Task directions: Nothing but the lines from the line that contains "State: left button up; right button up" through the line that contains "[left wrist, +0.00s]" should appear in the output, each reproduced exactly.

Material for this task:

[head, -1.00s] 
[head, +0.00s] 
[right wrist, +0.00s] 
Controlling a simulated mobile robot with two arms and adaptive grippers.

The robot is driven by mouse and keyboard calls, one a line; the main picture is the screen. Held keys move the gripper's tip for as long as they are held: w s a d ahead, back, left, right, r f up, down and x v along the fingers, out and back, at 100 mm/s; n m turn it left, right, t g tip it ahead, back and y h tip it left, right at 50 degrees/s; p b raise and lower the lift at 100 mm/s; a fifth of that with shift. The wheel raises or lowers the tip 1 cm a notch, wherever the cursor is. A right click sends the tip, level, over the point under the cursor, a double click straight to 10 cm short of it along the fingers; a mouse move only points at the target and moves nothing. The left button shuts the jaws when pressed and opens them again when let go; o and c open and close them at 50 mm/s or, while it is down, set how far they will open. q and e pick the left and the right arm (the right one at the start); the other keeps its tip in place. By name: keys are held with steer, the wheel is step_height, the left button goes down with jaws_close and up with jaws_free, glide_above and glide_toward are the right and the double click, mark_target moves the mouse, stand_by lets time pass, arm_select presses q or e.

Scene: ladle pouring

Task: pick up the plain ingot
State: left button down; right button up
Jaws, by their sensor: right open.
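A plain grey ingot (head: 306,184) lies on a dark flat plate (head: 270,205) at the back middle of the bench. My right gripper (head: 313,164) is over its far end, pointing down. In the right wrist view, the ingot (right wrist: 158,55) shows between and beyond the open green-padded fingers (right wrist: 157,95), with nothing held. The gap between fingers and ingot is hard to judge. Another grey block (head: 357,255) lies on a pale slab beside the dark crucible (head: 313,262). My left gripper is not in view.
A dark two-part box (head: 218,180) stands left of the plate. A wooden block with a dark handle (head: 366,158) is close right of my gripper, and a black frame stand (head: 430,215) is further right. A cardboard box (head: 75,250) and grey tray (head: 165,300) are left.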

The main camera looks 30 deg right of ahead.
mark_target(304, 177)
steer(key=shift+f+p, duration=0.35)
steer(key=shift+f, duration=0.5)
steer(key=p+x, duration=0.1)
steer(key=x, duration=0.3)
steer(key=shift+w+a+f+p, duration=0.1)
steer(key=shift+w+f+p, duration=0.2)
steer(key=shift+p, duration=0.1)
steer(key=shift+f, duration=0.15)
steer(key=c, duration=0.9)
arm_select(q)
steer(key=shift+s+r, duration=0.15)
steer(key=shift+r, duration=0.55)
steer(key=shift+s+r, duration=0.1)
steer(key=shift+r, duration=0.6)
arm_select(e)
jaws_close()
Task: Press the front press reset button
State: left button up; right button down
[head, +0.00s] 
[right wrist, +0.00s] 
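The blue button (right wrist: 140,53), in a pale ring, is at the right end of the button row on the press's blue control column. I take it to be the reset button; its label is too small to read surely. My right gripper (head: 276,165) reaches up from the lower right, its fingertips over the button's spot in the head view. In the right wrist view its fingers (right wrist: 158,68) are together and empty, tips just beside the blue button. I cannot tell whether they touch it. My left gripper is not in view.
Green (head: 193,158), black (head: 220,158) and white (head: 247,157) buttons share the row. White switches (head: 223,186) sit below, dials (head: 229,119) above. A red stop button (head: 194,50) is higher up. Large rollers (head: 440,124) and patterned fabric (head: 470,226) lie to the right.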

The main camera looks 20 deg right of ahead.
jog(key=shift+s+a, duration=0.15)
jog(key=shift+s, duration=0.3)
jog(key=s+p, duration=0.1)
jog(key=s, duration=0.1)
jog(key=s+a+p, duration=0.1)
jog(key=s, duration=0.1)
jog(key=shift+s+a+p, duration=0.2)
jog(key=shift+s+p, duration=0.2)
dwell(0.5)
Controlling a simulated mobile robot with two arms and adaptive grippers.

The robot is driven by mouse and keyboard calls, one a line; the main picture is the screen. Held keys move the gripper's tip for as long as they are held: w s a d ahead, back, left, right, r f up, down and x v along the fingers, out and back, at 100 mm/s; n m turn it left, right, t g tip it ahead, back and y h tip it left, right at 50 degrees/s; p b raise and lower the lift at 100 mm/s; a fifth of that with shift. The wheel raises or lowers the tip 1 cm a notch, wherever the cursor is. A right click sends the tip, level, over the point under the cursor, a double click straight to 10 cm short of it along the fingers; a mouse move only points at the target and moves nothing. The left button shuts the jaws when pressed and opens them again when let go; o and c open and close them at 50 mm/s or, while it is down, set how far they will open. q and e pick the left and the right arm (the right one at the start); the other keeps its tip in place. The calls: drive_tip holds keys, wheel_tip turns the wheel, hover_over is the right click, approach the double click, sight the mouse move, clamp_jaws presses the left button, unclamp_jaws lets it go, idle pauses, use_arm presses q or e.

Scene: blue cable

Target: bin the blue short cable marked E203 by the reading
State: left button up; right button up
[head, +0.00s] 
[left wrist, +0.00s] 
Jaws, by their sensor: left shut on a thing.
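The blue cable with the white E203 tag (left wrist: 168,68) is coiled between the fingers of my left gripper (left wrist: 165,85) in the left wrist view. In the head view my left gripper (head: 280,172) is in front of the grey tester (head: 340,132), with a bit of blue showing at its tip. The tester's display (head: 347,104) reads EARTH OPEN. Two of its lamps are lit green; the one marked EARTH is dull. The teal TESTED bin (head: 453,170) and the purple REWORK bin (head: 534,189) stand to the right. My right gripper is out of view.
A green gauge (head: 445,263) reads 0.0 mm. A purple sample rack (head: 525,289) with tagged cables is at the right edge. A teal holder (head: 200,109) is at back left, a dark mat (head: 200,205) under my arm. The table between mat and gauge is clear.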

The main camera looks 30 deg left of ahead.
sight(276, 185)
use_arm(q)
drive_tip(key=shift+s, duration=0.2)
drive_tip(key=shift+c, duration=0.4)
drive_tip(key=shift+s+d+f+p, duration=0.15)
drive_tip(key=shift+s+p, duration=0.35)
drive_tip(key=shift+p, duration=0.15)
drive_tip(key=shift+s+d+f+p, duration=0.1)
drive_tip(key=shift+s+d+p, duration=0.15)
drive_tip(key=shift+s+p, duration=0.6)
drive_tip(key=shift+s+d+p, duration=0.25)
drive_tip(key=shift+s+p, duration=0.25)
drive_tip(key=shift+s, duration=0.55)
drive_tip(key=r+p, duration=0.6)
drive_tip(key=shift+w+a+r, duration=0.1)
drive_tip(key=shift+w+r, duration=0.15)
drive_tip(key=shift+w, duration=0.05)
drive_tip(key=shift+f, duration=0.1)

Response for this exercise:
State: left button up; right button up
[head, +0.00s] 
[left wrist, +0.00s] 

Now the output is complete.